Grigory Vladimirovich Domogatsky, spokesman of the Baikal Neutrino Telescope project, passed away on 17 December 2024 at the age of 83.

Born in Moscow in 1941, Domogatsky obtained his PhD in 1970 from Moscow Lomonosov University and then worked at the Moscow Lebedev Institute. There, he studied the processes of the interaction of low-energy neutrinos with matter and neutrino emission during the gravitational collapse of stars. His work was essential for defining the scientific programme of the Baksan Neutrino Observatory. Already at that time, he had put forward the idea of a network of underground detectors to register neutrinos from supernovae, a programme realised decades later by the current SuperNova Early Warning System, SNEWS. Together with his co-author Dmitry Nadyozhin, he showed that neutrinos released in star collapses are drivers in the formation of isotopes such as Li-7, Be-8 and B-11 in the supernova shell, and that these processes play an important role in cosmic nucleosynthesis.

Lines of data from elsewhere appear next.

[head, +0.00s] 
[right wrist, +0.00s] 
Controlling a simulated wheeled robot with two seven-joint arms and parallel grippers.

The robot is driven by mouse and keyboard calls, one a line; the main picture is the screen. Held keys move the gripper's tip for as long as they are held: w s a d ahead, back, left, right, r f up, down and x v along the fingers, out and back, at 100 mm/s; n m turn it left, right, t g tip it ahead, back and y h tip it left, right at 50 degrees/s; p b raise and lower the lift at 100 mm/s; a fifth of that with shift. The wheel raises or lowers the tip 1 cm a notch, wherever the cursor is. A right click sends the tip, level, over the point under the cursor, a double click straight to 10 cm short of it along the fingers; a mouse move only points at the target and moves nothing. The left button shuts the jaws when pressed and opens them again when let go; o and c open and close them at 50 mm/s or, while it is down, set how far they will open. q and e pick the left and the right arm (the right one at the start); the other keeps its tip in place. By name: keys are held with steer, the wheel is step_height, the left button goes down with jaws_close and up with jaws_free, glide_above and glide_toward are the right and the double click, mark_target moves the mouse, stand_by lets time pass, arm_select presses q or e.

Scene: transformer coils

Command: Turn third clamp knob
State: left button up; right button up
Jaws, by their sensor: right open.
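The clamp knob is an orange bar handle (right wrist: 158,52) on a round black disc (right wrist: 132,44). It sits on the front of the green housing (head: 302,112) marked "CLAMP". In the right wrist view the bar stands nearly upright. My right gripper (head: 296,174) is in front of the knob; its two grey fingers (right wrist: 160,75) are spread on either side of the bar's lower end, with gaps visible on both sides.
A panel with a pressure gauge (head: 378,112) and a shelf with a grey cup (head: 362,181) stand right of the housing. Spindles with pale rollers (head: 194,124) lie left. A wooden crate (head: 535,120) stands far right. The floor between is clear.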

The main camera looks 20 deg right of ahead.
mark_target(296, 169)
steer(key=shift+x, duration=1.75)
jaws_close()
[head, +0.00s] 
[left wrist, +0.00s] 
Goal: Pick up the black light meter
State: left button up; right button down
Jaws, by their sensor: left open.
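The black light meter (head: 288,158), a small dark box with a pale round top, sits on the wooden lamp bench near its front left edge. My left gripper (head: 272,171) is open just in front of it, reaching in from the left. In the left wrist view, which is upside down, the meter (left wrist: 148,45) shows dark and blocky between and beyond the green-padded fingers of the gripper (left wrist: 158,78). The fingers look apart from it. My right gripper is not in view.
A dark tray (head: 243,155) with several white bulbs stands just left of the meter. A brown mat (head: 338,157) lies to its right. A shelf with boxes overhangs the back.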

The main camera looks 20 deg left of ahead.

In 1980 Domogatsky obtained his doctor of science (equivalent to the Western habilitation) and in the same year became the head of the newly founded Laboratory of Neutrino Astrophysics at High Energies at the Institute for Nuclear Research of the Russian Academy of Sciences, INR RAS. The central goal of this laboratory was, and is, the construction of an underwater neutrino telescope in Lake Baikal, a task to which he devoted all his life from that point on. He created a team of enthusiastic young experimentalists, starting site explorations in the following year and obtaining first physics results with test configurations later in the 1980s. At the end of the 1980s, the plan for a neutrino telescope comprising about 200 photomultipliers (NT200) was born, and realised together with German collaborators in the 1990s. The economic crisis following the breakdown of the Soviet Union would surely have ended the project if not for Domogatsky’s unshakable will and strong leadership. With the partial configuration of the project deployed in 1994, first neutrino candidates were identified in 1996: the proof of concept for underwater neutrino telescopes had been delivered.

He shaped the image of the INR RAS and the field of neutrino astronomy

NT200 was shut down a decade ago, by which time a new cubic-kilometre telescope in Lake Baikal was already under construction. This project was christened Baikal–GVD, with GVD standing for gigaton volume telescope, though these letters could equally well denote Domogatsky’s initials. Thus far it has reached about half of the size of the IceCube neutrino telescope at the South Pole.

Domogatsky was born to a family of artists and was surrounded by an artistic atmosphere whilst growing up. His grandfather was a famous sculptor, his father a painter, woodcrafter and book illustrator. His brother followed in his father’s footsteps, while Grigory himself married Svetlana, an art historian. He possessed an outstanding literary, historical and artistic education, and all who met him were struck by his knowledge, his old-fashioned noblesse and his intellectual charm.

Domogatsky was a corresponding member of the Russian Academy of Sciences and the recipient of many prestigious awards, most notably the Bruno Pontecorvo Prize and the Pavel Cherenkov Prize. With his leadership in the Baikal project, Grigory Domogatsky shaped the scientific image of the INR RAS and the field of neutrino astronomy. He will be remembered as a carefully weighing scientist, as a person of incredible stamina, and as the unforgettable father figure of the Baikal project.